Why?  Because if you don’t have an answer to these questions, you have the option of saying, there’s no right or wrong in a moral sense, or at least none that you can know, with respect to war.  In the case of war, it raises the possibility of war without limits.  Walzer famously raised unlimited war as a consequence of realism – by which he really meant Hobbesian state of nature reasoning – but you can get to unlimited war through quite different directions, either if you endorse moral relativism in connection with armed conflict, or if you endorse moral absolutism.  In the case of moral relativism, it becomes morally acceptable to fight, or not fight, as you like, or you can withdraw morally into a quietist neutrality (which is not unknown in the privileging today of humanitarian neutrality as the ‘highest’ moral stance in war, rather than ever taking sides), or else simply treat your cause as the arbitrary application of power and go with it.

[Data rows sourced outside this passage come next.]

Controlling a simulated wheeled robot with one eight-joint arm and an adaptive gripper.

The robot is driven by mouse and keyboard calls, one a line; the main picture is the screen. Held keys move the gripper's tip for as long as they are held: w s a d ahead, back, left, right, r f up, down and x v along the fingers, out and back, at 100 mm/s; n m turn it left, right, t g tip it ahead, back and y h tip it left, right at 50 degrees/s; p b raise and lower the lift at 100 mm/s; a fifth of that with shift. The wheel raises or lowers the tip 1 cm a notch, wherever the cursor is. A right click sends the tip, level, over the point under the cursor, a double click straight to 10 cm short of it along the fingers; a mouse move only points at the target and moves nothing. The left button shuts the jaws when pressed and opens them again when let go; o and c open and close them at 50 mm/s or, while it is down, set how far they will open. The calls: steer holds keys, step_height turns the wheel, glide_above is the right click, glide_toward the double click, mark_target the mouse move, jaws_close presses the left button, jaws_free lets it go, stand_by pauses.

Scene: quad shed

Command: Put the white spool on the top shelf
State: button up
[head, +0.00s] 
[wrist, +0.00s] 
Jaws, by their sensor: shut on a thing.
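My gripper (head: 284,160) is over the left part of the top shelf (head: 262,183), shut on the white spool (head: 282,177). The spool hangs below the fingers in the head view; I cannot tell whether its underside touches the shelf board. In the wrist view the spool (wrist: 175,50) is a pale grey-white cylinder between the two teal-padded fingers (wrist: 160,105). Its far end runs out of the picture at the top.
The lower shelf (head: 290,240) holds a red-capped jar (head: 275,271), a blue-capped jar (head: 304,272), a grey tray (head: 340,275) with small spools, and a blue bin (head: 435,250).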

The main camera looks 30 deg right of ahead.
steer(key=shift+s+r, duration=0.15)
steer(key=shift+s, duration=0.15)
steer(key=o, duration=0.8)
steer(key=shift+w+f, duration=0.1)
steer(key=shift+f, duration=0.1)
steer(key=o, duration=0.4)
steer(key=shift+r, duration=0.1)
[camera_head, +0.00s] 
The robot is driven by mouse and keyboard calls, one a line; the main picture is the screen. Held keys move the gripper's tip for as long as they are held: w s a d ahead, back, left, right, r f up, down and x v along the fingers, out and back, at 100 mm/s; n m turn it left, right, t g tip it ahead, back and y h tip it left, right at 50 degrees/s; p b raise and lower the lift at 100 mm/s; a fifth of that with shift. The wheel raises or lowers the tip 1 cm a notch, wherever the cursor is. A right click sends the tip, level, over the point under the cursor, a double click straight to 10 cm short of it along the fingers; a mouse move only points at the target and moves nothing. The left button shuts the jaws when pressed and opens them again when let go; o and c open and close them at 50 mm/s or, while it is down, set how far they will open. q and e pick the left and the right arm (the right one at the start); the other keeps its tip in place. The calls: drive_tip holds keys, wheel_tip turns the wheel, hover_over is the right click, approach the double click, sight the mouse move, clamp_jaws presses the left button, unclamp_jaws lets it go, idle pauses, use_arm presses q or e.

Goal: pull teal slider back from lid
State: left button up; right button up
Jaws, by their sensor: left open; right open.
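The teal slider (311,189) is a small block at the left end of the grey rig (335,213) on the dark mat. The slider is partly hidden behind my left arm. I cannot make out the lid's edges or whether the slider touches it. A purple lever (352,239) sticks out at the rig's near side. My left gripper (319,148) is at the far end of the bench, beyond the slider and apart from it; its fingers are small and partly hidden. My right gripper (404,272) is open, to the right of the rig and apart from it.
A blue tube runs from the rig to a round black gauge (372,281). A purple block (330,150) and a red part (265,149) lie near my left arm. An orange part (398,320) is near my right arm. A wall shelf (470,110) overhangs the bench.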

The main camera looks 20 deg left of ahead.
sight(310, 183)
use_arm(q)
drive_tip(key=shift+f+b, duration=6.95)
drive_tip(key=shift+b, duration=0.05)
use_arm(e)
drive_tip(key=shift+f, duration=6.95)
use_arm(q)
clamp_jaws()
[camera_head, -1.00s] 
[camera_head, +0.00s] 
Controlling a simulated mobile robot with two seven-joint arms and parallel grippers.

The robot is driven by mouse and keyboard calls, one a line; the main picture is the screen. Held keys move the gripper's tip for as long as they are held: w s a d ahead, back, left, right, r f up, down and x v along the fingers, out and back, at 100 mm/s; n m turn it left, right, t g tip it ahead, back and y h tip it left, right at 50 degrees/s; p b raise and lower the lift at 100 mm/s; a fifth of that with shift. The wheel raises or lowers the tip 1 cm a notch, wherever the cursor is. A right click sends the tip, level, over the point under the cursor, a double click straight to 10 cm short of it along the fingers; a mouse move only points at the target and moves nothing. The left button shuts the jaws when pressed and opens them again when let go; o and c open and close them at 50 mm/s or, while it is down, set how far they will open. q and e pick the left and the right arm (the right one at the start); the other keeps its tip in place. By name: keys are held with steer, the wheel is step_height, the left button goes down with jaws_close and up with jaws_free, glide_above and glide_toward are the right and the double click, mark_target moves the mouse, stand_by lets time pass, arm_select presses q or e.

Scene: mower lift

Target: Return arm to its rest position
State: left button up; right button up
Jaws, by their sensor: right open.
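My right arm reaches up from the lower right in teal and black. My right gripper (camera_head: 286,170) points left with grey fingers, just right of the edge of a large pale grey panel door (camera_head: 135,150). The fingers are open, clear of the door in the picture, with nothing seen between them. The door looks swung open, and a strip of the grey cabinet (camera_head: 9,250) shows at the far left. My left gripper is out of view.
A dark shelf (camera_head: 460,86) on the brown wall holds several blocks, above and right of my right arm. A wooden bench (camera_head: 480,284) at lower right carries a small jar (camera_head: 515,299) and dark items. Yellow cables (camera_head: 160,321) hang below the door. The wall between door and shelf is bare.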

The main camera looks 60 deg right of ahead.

Alternatively, you can be so certain of your moral cause, moral absolutism, that you can also justify a war without limits – because you are fighting for the right and the just cause, and the other side does not – once again leading to the possibility of a war, waged in the name of justice, without limits.  This is what many northern abolitionists believed, and as an ethics of war, it seems to be close to what William Tecumseh Sherman believed (the realist-sounding ‘war is hell’ trope associated with him notwithstanding) – this war is simply the physics of equilibrium being re-asserted following a violation of natural law.

In other words, when we raise the question of ‘how do you know and what if you can’t?’ in connection with the ethics of war, it is not merely a rehash of the endless general debate over moral relativism and moral knowledge.  On the contrary, it raises a specific and harrowing possibility in the ethics of war specifically – the possibility of unlimited war, war without limits.  That is the needle Lincoln seeks to thread, by forms of language woven into the Second Inaugural, because everything about the conduct, his conduct, of the Civil War has led, step by step, away from limited war to, finally, perhaps the first ‘total war’ of the industrial age.